The Guardian Online's Andrew Haydon brings up an issue close to my heart: How most theatre reviews are referendums on the writing of the play, with little understanding or acknowledgement of how the production of a play may impact a reviewer's experience of it. There's some cultural differences at work between British Theatre and American Theatre in the piece but in general, this rings true:
Still, it seems fair to say that the writers' theatre still prevails in Britain: critics reviewing a new play will generally credit most of what happens on stage to the writer, and assume that the director was simply "serving the text"...I've already written about the short shrift given to actors by critics, but when it comes to the people on stage, how do we know where the performances come from? Has a director spent weeks fostering an actor's genius, or is a dreadful performance down to the actor following, to the letter, wrongheaded directions?...While it feels as if we might finally be moving away from anxieties of directors' versus writers', the question of exactly who was responsible for what can still seem an impenetrable mystery from this side of the footlights.
This gets at the heart of several problems with reviewing and discussing theatre:
(1) The script is always mediated through the production. Even in the most "invisibly directed" version of a play, there are still artists other than the writer making choices that impact the audiences appreciation, understanding and interpretation of the writer's words.

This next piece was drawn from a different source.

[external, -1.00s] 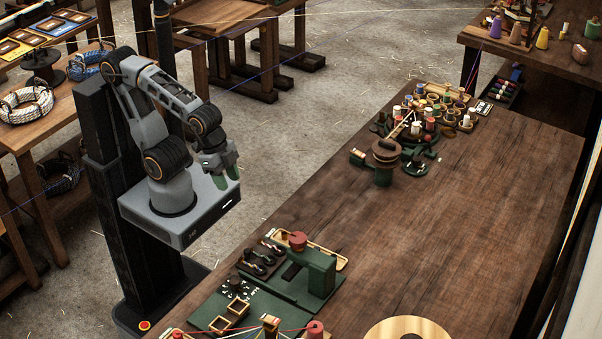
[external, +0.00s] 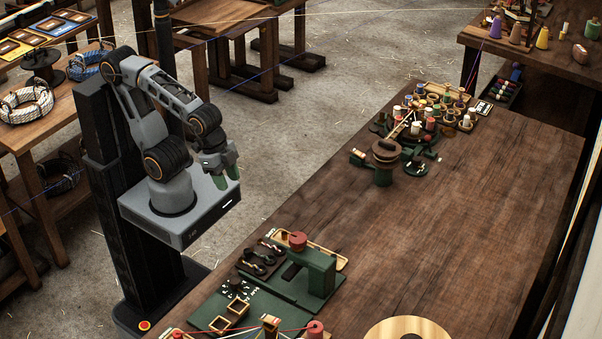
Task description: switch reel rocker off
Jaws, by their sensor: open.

(2) Theatre is created by a group process. As a result, there is tons of overlap. Discerning what was an actor's "responsibility" (or fault, depending) can often be nearly impossible. The words they are speaking are not their own, and the choices they make are guided by someone else. In the meantime, the director's work is shaped by what the actors bring to the performances, by the set design (which she has also helped shaped) etc. etc. and so forth. Everything overlaps on everything else. My sound design choices for Meg's New Friend are both guided by Mark's input and help shape Mark's vision for what the transitions from scene to scene will look like, which in turn helps shape how the piece feels and how it moves and what its rhythms are, which in turn helps shape the actor's performance. There's a kind of butterfly-in-China aspect to it, everything affects everything else. Seldom, for example, will you read a review in which the costume design is discussed in terms of its impact on the actor's performances, yet in almost every show I've ever worked on in any capacity, the costume design is the last piece of the puzzle that helps shape who the character really is.
(3) The director's art is purely ephemeral. "What do directors even do, anyway?" Is a question I get a lot from civilians. Every other part of the production produces something tangible except for the direction, and yet the direction is the key lynchpin that (hopefully, when done right) holds the production together. Or to put it a different way, a reviewer can see, say, Santo Loquasto's costtume designs for Ragtime and critique them on aesthetic grounds. Similarly, they can critique line readings by the actors, or physicality etc. But other than the pace of the show (which is the vocabulary by which directors often get praised, with the dreaded "effective" being the equivalent of four stars) the directors job remains somewhat difficult to see.
This results in reviewing that doesn't always take into account what is (supposedly) one of the really essential roles in the process. To return to Ragtime again... I will bet you dollars to donuts that Santo Loquasto's costumes get lavishly praised in the reviews. As well they should. His costume design for the Ragtime revival is one of the best costume designs I've ever seen in my life and hopefully he'll win like 6 Tonys for them. You could write a thesis paper just on his use of vests.
What won't get talked about is this: At some point in the design process, the decision was made to let the costumes be the key design element in terms of storytelling, whereas in the original, the key design element was the set. Now who do you think made that decision? Well, it probably happened as a group, the power dynamics of design teams shift to-and-fro etc. But ultimately, that decision is the directors responsibility.
There are other ways to spot the director's hand: Reviewers talk about pace, that's a good one. Tone is another. Style is a third. Every way to do a play-- including the "invisible" version or the "naturalistic" one-- is a stylistic choice. It may not feel like one, but it is. I would argue that coherence is a fourth-- do the elements of the production cohere? And where they don't cohere, is it intentional? And whether it's intentional or not, does it work? Those questions lead back to the director.
I don't write the above because I want better pull quotes... I think we'd all be better off with reviews that discussed the production as a whole rather than focusing on just the script, particularly writers, who frequently get blamed for things that clearly aren't their fault, or production choices that highlight weaknesses in their scripts instead of strengths etc.
What I'm talking about in the above is quite hard, by the way. In most other art forms, there are either (a) much clearer boundaries between jobs, (film , etc.) (b) obvious "primary artists" (dance, etc.) or (c) no real collaboration (fiction etc.). It gets much easier with classics, where the reviewer (or audience member) generally knows the work and can see-- even in the most transparent of directing jobs-- the interpretative wheels turning. The question is How do you spot them when you don't already know the script?